## EXERCISE DESCRIPTION
Please repeat the records exactly from their first line, finishing at the line containing "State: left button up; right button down" and including it.

___

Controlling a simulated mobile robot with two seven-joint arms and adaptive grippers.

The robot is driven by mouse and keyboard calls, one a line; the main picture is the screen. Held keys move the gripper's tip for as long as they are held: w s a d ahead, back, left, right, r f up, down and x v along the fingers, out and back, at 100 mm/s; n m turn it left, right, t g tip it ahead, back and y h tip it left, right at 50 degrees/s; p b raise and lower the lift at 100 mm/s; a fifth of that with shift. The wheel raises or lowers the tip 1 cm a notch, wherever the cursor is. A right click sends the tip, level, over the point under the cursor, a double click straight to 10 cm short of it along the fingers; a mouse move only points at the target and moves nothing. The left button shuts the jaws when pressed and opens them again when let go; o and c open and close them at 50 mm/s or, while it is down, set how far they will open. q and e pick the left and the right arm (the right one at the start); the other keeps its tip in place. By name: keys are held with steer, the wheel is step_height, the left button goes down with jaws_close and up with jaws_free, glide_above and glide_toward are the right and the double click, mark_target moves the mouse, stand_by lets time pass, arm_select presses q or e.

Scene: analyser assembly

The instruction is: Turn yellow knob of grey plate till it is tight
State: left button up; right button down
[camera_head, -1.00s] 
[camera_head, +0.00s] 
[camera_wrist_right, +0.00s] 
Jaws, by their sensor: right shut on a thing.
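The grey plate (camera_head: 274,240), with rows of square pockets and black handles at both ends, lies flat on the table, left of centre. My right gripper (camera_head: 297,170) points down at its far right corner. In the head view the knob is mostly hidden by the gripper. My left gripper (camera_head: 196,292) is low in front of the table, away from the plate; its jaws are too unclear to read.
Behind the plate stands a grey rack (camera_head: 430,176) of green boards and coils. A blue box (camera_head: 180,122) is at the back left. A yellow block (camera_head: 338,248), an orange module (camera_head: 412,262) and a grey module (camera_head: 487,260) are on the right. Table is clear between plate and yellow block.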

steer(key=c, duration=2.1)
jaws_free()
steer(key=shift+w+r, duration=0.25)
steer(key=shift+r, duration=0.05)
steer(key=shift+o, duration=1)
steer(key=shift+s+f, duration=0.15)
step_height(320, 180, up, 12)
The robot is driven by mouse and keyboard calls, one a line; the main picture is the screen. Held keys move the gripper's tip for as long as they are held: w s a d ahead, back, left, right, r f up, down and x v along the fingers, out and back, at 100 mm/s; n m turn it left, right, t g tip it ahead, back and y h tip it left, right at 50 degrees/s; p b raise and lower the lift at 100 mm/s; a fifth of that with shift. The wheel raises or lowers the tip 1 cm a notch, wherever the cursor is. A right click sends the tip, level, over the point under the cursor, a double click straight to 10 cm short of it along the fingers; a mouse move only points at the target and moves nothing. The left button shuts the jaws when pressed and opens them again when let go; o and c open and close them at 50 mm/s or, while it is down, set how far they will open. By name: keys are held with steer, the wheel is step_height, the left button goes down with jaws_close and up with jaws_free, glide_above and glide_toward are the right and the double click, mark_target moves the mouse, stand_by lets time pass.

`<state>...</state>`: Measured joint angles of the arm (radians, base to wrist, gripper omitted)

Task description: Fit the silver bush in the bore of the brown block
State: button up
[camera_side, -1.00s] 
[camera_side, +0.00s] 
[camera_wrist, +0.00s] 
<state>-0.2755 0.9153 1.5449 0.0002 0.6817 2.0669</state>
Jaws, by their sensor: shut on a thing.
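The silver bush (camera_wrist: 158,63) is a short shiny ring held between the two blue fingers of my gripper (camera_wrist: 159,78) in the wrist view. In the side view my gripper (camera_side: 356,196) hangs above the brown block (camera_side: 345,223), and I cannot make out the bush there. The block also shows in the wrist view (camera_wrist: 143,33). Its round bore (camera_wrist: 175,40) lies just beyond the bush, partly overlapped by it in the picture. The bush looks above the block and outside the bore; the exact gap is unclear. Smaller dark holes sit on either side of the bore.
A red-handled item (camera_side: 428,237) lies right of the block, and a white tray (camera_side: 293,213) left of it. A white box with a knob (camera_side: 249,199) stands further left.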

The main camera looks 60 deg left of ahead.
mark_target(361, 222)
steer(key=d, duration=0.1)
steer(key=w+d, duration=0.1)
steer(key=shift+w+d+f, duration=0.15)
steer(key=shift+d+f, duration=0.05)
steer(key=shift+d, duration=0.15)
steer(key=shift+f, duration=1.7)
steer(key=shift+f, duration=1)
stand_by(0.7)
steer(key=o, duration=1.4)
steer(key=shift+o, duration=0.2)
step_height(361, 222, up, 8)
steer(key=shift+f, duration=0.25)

___

## FULL ANSWER
Controlling a simulated mobile robot with two seven-joint arms and adaptive grippers.

The robot is driven by mouse and keyboard calls, one a line; the main picture is the screen. Held keys move the gripper's tip for as long as they are held: w s a d ahead, back, left, right, r f up, down and x v along the fingers, out and back, at 100 mm/s; n m turn it left, right, t g tip it ahead, back and y h tip it left, right at 50 degrees/s; p b raise and lower the lift at 100 mm/s; a fifth of that with shift. The wheel raises or lowers the tip 1 cm a notch, wherever the cursor is. A right click sends the tip, level, over the point under the cursor, a double click straight to 10 cm short of it along the fingers; a mouse move only points at the target and moves nothing. The left button shuts the jaws when pressed and opens them again when let go; o and c open and close them at 50 mm/s or, while it is down, set how far they will open. q and e pick the left and the right arm (the right one at the start); the other keeps its tip in place. By name: keys are held with steer, the wheel is step_height, the left button goes down with jaws_close and up with jaws_free, glide_above and glide_toward are the right and the double click, mark_target moves the mouse, stand_by lets time pass, arm_select presses q or e.

Scene: analyser assembly

The instruction is: Turn yellow knob of grey plate till it is tight
State: left button up; right button down

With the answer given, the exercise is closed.